On July 2, the shares surged as much as 198% intraday, triggering Shenzhen Stock Exchange temporary trading curbs, and ended the day up 136.89% at 23.95 yuan, valuing the company at 311.5 billion yuan. The stock then retreated, falling 8.06% on July 3 and 16.58% on July 6.

A fund analyst cited by Jiemian attributed the “surge then drop” pattern to short-term speculation around themes such as a central state-owned enterprise spinoff and a mega IPO, and said valuation premiums were pressuring the stock. As of July 7, the company traded at 2.04x price-to-book and 37.22x trailing P/E, versus peers China Three Gorges Renewables (600905.SH) at 1.19x and 25.7x, Longyuan Power (001289.SZ) at 1.72x and 20.2x, and Huadian New Energy (600930.SH) at 1.81x and 23.9x.

China Resources New Energy, founded in August 2010, is a wholly owned subsidiary of Hong Kong-listed China Resources Power (00836.HK). Its IPO raised 24.5 billion yuan, the largest on the Shenzhen exchange, and the company said proceeds will be invested in four categories of renewable projects, with planned additions of 7.175 million kW of wind and solar capacity. The prospectus said it was China’s fourth-largest renewable operator by grid-connected capacity; as of end-2025 it had 41.5899 million kW of controlled grid-connected wind and solar capacity and a 2.26% national market share.

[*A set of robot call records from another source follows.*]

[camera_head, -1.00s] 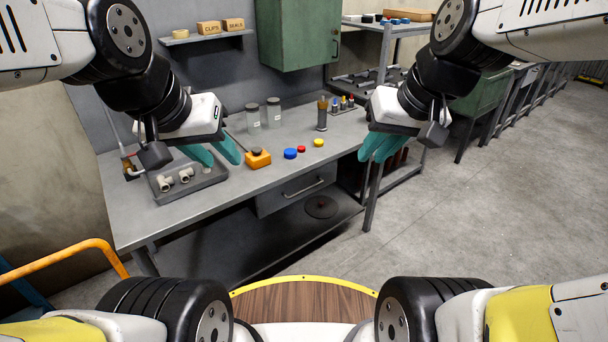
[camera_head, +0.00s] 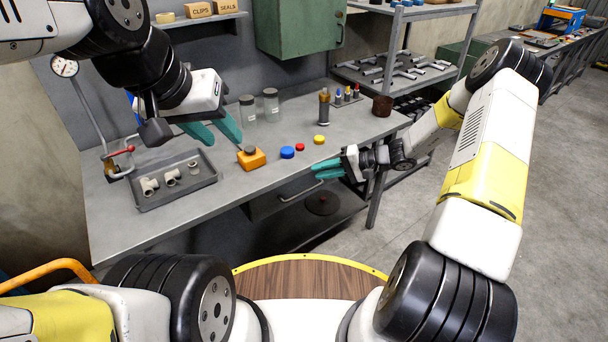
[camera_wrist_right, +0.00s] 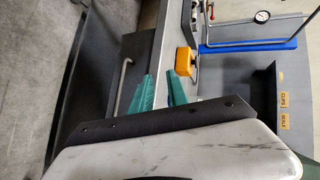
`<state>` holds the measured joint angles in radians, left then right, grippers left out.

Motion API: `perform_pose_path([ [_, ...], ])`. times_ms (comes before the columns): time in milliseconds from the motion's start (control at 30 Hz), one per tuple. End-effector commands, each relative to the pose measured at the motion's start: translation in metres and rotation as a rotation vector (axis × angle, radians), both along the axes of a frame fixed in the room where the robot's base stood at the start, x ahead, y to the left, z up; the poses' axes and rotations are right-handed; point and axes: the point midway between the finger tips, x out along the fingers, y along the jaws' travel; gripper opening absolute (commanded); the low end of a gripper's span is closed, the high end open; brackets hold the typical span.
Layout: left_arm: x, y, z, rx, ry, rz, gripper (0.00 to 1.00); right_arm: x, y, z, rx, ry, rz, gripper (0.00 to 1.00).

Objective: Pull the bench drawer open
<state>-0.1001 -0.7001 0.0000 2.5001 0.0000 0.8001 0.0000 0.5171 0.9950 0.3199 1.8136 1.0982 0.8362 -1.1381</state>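The bench drawer (camera_head: 270,204) is a grey front under the bench top and looks shut. Its bar handle (camera_head: 300,190) runs along the front; in the right wrist view the handle (camera_wrist_right: 121,88) lies left of the fingers, apart from them. My right gripper (camera_head: 316,170) is open and empty, with teal fingers at the bench's front edge, up and to the right of the handle. Its spread fingers (camera_wrist_right: 160,76) also show in the right wrist view. My left gripper (camera_head: 225,142) is open and empty above the bench top, near the orange block.
The grey bench (camera_head: 150,228) carries a tray of pipe fittings (camera_head: 178,190), an orange block (camera_head: 251,158), coloured caps (camera_head: 288,152), jars (camera_head: 271,105) and a brown-topped bottle (camera_head: 324,107). A lower shelf (camera_head: 330,222) sits below the drawer. Floor to the right is free.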

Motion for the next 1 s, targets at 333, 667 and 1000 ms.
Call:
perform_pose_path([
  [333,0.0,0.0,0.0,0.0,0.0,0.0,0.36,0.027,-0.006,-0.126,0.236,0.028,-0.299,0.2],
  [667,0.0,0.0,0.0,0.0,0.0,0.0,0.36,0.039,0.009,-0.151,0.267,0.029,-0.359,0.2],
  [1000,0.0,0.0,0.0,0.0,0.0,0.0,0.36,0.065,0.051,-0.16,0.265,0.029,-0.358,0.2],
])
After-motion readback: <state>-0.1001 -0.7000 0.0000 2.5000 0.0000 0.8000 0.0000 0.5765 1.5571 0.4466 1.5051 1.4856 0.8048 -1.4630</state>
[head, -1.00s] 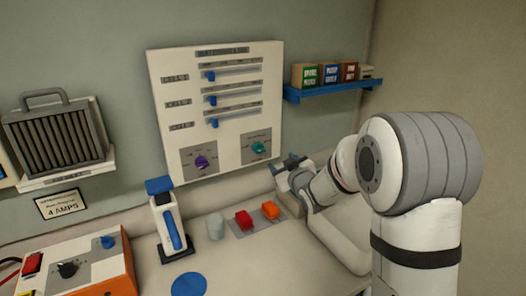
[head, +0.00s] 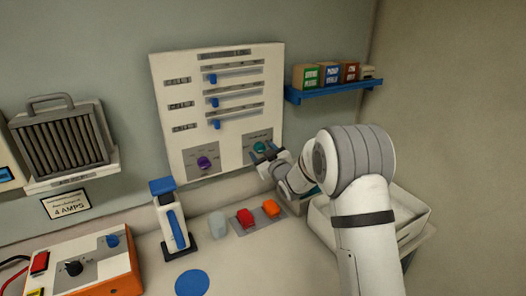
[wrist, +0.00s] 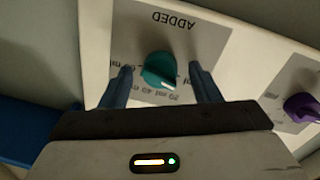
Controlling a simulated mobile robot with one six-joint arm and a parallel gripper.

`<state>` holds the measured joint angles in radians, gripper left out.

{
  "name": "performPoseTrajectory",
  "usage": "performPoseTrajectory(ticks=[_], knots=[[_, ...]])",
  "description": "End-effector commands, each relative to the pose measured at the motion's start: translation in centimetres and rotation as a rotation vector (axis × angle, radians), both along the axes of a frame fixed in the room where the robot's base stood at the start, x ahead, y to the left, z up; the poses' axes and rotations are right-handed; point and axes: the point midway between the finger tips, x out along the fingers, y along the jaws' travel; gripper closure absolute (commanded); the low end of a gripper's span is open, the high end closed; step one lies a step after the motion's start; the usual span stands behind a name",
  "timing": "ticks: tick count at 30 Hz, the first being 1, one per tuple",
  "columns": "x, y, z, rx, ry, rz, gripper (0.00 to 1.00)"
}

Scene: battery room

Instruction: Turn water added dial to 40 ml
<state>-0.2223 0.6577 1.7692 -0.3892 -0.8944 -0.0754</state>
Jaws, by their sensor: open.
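The teal dial (head: 260,147) sits on a grey plate at the lower right of the white wall panel (head: 212,60). The wrist view shows this dial (wrist: 158,70) upside down, with the word "ADDED" and ml marks around it, partly covered. The exact setting cannot be read. My gripper (head: 267,154) is at the panel's lower right, in front of the dial. In the wrist view my gripper (wrist: 158,82) is open, with one finger on each side of the dial and gaps between them and it.
A purple dial (head: 204,163) is left of the teal one, and it also shows in the wrist view (wrist: 302,107). Sliders with blue knobs are above. A blue shelf (head: 335,91) with small boxes is at the right. A white tray (head: 405,235) stands below, behind my arm.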

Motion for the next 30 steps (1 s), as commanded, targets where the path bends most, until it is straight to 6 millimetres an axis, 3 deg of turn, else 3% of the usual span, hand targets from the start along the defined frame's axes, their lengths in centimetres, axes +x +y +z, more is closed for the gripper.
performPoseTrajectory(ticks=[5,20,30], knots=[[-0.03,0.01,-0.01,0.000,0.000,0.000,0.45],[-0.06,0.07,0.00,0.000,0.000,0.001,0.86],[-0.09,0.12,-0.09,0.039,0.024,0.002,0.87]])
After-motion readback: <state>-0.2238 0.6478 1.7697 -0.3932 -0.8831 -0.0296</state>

The company reported revenue of 20.512 billion yuan in 2023, 22.874 billion yuan in 2024 and 22.909 billion yuan in 2025, while net profit attributable to shareholders fell to 8.28 billion yuan, 7.953 billion yuan and 6.102 billion yuan, respectively. In Q1 2026, revenue was 6.211 billion yuan, down 2.81% year on year, and attributable net profit was 1.609 billion yuan, down 31.06%. It forecast first-half 2026 attributable net profit of 3.3 billion to 3.8 billion yuan, down 19.18% to 29.81%, citing factors including weather changes, lower on-grid power prices, fewer utilization hours, higher expansion costs and subsidy accounting adjustments.

The report also noted that China’s National Development and Reform Commission (NDRC) and China’s National Energy Administration issued a February 2025 notice to deepen market-based reforms for renewable on-grid pricing, including removing fixed benchmark tariffs and guaranteed offtake mechanisms and requiring wind and solar power volumes to generally participate in market trading.